Deux bases de l’armée de l’air syrienne ont été frappées. La base T4, au nord de Damas, où deux escadrons d’avions de chasse Su-22 et Su-24 ont été détruits. Et la base dite « Ble », dans le sud-ouest de la Syrie, près du plateau du Golan, a elle aussi été visée. Elle abritait trois escadrons d’avions de chasse, ainsi qu’un site de stockage de missiles sol-sol et de roquettes, également frappé.

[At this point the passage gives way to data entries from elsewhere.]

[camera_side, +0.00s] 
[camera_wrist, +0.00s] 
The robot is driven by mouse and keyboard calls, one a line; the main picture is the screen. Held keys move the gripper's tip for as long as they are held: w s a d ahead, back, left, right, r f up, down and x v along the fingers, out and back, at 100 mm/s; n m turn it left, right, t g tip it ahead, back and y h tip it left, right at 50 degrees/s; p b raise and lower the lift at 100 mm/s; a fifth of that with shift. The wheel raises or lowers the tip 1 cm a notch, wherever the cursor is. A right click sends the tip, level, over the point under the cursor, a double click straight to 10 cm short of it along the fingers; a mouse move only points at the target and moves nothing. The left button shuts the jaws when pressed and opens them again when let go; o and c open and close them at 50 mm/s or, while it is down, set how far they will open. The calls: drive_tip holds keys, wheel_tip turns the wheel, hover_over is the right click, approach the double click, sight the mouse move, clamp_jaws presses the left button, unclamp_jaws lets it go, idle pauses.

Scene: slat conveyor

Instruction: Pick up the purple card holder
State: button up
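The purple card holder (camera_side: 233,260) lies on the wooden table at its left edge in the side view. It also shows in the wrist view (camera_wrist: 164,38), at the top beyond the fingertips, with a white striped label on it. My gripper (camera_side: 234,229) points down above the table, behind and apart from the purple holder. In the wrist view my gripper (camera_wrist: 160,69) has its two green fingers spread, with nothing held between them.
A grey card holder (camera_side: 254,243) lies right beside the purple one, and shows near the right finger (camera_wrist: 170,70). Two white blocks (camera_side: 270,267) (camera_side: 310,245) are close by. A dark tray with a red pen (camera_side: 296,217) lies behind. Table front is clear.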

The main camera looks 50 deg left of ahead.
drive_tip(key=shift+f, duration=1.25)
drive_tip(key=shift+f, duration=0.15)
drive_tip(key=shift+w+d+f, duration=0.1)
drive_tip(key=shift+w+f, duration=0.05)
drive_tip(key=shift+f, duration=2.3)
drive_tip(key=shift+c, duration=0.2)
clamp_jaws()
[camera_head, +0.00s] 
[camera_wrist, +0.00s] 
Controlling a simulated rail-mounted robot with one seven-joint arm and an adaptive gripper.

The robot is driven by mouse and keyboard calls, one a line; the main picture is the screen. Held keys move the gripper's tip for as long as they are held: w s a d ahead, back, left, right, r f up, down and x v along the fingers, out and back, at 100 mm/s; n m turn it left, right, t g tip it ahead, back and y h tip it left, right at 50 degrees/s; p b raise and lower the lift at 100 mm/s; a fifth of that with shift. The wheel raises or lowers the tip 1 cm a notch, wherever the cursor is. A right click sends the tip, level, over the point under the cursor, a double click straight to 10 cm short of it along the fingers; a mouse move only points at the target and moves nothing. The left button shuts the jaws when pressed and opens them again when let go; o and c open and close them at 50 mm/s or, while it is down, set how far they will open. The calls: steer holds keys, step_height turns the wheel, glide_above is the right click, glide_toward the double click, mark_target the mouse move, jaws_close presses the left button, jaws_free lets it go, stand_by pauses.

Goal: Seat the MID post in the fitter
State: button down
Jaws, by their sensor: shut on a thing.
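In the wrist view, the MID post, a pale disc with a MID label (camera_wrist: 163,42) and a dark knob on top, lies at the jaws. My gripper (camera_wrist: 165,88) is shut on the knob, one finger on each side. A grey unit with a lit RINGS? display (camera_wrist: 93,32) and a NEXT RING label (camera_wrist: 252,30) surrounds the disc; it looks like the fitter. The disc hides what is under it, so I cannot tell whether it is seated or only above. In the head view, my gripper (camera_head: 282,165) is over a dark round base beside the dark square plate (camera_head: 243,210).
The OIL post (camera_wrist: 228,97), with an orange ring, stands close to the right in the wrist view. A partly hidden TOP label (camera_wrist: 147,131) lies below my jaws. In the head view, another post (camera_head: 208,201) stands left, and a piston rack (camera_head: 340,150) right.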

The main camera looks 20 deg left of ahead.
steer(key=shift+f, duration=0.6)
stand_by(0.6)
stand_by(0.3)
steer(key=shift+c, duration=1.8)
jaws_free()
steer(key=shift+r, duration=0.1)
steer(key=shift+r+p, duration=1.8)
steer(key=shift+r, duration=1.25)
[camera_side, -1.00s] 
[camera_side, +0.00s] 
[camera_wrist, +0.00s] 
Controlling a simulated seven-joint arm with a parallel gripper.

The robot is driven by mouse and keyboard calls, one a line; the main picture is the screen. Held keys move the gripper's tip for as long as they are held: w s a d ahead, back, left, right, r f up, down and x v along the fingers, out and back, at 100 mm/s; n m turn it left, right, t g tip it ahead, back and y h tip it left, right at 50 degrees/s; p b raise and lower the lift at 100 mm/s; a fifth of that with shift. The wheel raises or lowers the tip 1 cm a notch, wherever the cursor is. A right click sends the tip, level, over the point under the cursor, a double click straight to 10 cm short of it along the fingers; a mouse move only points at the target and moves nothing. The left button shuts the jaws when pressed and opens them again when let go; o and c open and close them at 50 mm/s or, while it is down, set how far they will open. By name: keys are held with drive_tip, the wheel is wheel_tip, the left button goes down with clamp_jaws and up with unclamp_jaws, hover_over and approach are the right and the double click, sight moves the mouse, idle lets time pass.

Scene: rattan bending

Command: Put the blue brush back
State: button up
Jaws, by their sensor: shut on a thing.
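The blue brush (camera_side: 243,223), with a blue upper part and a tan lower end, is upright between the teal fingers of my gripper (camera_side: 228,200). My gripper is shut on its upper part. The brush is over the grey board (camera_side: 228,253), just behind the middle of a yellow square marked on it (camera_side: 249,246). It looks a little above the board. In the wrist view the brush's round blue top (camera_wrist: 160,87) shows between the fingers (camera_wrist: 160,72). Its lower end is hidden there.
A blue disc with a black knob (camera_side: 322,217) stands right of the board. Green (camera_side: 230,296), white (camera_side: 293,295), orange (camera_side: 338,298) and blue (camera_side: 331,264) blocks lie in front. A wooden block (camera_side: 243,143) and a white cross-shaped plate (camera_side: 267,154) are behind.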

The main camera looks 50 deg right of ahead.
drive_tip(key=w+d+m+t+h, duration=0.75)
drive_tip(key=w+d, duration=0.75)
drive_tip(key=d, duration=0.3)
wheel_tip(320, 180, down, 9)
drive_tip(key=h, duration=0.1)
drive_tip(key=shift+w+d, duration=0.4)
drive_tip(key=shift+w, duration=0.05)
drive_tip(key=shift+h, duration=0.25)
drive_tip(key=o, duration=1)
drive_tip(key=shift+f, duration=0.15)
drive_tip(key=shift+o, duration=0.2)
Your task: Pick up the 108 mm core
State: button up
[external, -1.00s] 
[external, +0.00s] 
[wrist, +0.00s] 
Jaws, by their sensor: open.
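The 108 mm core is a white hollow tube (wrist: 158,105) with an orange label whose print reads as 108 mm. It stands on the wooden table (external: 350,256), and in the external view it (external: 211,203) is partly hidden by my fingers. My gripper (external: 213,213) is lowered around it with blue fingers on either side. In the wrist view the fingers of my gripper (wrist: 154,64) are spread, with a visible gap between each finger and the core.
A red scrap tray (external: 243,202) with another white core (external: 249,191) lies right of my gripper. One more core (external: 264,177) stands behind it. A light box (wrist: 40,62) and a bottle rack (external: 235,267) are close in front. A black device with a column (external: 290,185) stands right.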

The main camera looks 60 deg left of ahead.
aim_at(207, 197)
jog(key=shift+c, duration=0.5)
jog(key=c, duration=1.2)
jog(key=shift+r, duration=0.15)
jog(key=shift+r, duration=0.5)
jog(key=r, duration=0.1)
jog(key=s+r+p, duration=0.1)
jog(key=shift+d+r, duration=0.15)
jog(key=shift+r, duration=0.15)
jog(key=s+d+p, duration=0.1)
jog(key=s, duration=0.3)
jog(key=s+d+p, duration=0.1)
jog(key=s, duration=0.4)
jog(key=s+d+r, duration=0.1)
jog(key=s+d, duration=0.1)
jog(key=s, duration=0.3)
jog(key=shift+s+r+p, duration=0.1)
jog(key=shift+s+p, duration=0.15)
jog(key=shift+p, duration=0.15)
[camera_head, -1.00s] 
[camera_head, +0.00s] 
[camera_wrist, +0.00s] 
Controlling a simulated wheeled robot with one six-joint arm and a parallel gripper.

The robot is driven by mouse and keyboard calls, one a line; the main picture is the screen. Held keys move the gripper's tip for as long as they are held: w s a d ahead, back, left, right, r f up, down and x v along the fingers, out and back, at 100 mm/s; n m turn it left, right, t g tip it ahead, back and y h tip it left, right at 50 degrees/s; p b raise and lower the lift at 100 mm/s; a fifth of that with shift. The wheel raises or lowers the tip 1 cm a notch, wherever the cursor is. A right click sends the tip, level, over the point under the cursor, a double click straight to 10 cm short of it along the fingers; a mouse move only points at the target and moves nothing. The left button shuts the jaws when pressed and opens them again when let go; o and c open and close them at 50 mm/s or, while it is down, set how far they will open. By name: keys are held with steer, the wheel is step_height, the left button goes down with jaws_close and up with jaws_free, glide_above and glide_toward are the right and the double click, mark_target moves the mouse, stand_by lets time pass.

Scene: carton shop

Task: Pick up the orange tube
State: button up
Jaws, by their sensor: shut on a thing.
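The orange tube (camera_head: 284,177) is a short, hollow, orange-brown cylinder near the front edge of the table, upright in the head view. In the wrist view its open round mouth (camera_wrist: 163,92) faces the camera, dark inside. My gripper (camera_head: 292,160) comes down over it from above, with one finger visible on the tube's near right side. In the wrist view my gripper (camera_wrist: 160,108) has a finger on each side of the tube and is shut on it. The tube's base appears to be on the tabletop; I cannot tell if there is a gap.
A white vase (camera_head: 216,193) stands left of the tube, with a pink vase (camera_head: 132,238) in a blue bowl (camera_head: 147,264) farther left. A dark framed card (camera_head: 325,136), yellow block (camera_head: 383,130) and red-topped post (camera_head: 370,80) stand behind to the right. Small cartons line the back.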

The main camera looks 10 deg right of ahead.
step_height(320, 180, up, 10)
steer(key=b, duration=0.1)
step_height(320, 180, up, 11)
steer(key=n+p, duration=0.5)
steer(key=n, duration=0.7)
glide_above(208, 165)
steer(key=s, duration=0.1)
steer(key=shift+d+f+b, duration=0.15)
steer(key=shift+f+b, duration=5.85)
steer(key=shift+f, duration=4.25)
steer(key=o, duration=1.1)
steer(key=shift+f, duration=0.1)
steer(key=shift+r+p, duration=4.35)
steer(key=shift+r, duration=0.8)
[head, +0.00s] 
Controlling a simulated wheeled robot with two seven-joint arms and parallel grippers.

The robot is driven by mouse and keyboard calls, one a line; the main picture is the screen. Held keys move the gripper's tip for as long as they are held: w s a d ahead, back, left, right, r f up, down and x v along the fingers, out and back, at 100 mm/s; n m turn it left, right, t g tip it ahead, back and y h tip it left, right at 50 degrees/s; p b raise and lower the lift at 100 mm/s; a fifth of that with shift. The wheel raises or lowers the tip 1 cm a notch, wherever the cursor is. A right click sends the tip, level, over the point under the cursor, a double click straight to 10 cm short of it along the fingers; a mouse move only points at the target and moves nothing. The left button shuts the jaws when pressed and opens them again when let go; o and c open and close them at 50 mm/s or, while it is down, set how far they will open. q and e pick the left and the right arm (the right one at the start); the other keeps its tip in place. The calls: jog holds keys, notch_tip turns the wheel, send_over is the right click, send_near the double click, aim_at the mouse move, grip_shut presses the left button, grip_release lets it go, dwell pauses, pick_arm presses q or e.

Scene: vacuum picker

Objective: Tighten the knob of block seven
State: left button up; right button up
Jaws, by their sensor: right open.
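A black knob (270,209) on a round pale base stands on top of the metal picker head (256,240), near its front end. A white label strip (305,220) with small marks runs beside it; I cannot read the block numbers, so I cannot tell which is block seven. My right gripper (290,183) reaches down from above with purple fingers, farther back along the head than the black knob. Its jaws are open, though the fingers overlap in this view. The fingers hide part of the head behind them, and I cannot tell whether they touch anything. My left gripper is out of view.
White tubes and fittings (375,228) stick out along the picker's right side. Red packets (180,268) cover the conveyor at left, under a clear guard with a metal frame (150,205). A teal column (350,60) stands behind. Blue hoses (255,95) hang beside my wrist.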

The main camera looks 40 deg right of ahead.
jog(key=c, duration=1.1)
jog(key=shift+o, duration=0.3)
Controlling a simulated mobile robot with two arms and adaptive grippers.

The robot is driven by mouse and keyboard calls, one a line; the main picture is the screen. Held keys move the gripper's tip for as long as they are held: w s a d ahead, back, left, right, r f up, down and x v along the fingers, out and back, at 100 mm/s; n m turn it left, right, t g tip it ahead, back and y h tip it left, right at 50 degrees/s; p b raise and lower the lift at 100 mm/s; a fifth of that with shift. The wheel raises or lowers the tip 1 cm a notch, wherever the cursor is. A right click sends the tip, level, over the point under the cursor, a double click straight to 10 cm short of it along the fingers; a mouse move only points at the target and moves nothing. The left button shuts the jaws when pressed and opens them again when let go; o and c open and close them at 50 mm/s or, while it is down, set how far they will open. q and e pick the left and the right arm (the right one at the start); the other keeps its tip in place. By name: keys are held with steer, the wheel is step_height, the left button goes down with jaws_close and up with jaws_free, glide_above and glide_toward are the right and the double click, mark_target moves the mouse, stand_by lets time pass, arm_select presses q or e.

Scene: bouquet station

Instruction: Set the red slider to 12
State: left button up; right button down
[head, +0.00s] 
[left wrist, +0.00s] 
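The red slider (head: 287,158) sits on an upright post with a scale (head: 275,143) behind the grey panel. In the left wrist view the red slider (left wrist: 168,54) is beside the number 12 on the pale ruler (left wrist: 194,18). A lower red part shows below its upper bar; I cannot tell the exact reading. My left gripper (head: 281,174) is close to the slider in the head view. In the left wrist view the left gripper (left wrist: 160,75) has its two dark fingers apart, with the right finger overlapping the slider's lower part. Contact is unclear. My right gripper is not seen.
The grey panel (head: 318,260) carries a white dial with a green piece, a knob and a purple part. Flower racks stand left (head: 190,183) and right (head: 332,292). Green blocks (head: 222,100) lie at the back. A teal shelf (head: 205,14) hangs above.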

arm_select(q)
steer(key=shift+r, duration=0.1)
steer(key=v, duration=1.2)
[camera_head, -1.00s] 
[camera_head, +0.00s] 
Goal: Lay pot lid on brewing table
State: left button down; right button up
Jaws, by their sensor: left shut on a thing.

« Asseoir une suprématie »
Nombre d’armes et de sites stratégiques ont été détruits dans l’opération. L’armée israélienne cite pêle-mêle des missiles Scud, missiles de croisière, sol-mer, sol-air et sol-sol ; des drones, hélicoptères d’attaque en plus d’avions ; des radars, des tanks et des hangars. Le siège à Barzeh, dans la banlieue de Damas, du Centre d’études et de recherches scientifiques, a aussi été visé. Accusé par les EtatsUnis d’être lié au programme d’armement chimique syrien, il avait déjà été ciblé en avril 2018 lors de frappes concertées américaines, françaises et britanniques.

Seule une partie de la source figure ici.